• **EXERCISE**
Quote these lines exactly: the one that holds "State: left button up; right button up" and every line after it to the end of the material below. Skip pictures.
-- Begin LISTED RECORDS --
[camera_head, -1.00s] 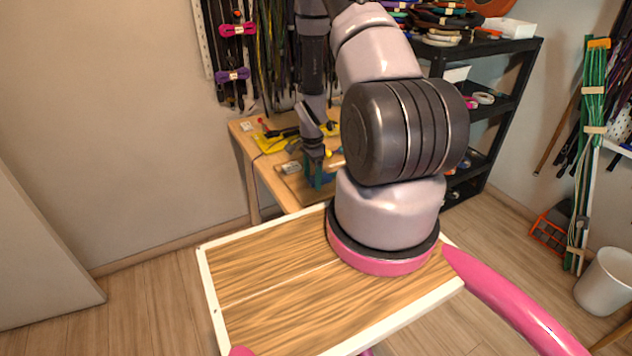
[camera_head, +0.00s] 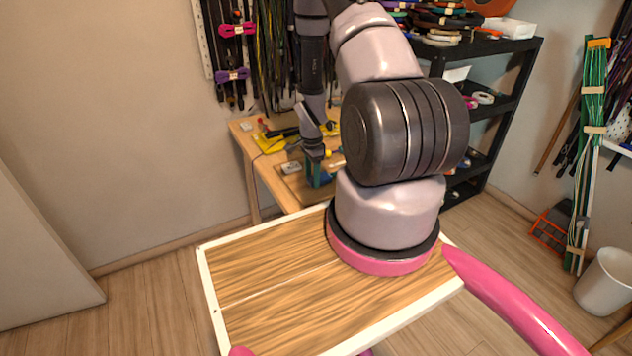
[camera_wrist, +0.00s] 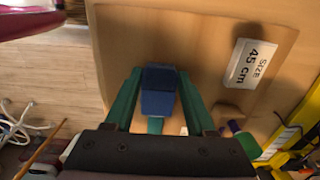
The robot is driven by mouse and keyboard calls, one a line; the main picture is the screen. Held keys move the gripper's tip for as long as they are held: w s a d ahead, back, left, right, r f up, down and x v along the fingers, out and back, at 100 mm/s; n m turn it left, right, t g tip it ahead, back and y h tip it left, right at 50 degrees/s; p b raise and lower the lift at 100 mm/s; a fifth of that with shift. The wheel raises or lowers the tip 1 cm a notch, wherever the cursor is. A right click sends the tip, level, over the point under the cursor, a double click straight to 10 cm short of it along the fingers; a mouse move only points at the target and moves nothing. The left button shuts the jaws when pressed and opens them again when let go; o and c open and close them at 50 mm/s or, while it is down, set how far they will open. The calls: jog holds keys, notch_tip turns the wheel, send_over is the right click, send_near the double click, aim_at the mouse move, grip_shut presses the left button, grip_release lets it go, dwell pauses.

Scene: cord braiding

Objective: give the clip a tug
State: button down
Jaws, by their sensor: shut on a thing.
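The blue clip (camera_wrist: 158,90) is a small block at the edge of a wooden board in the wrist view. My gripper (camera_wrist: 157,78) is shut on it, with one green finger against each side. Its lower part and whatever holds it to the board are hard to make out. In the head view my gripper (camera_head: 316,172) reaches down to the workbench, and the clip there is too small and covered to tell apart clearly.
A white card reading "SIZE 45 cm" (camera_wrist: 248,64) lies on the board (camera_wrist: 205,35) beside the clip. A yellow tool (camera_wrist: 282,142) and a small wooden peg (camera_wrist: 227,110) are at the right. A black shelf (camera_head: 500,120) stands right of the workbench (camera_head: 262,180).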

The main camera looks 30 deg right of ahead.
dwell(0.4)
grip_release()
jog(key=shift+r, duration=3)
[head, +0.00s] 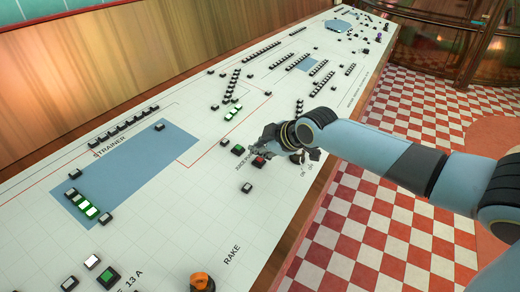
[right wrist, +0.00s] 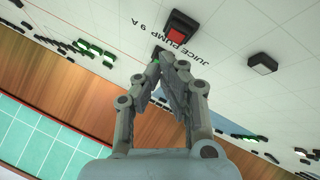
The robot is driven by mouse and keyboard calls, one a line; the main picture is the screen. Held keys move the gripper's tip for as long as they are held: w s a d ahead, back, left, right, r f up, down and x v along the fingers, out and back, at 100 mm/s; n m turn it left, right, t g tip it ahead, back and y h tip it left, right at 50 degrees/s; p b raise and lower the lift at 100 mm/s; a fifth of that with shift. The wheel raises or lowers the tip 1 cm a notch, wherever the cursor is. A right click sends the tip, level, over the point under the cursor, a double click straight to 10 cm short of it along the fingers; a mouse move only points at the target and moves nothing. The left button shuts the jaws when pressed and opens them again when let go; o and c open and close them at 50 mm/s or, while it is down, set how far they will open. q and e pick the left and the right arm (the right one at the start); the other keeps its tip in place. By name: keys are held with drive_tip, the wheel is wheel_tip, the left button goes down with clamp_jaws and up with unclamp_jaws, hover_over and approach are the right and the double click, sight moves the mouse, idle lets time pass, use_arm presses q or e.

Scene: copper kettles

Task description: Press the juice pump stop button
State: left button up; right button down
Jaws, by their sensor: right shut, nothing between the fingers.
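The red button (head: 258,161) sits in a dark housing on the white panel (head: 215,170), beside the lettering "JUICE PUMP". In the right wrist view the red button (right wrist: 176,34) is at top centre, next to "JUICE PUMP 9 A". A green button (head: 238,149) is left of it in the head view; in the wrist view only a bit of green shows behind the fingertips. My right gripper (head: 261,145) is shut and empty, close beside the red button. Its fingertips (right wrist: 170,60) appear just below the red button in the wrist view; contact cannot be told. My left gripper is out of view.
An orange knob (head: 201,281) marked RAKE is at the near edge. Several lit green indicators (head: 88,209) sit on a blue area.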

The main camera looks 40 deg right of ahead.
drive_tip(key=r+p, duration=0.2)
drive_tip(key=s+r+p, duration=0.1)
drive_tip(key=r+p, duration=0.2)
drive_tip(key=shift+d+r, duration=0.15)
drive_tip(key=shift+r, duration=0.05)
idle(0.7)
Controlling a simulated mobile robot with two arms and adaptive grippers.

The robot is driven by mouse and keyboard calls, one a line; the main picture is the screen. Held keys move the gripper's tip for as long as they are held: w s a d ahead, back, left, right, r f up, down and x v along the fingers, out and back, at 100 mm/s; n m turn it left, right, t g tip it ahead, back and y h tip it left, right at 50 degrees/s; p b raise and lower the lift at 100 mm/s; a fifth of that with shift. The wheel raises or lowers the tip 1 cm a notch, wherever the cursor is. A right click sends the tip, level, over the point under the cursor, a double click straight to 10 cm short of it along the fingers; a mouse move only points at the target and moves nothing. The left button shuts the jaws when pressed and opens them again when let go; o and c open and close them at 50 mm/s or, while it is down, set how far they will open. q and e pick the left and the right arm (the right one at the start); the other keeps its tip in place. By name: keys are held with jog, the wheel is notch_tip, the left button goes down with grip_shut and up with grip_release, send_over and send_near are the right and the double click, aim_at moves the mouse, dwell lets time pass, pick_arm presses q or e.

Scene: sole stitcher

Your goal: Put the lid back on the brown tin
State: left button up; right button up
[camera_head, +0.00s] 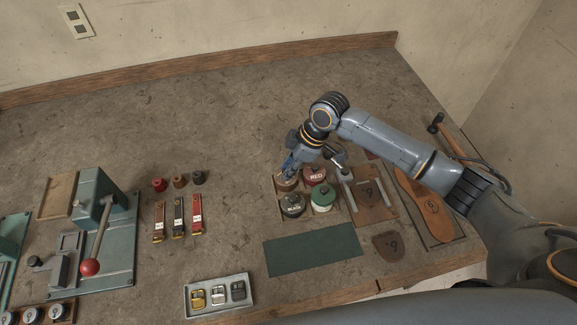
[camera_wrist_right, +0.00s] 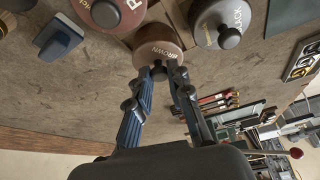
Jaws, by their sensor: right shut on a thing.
-- End LISTED RECORDS --
• **EXPECTED OUTPUT**
State: left button up; right button up
[camera_head, +0.00s] 
[camera_wrist_right, +0.00s] 
Jaws, by their sensor: right shut on a thing.

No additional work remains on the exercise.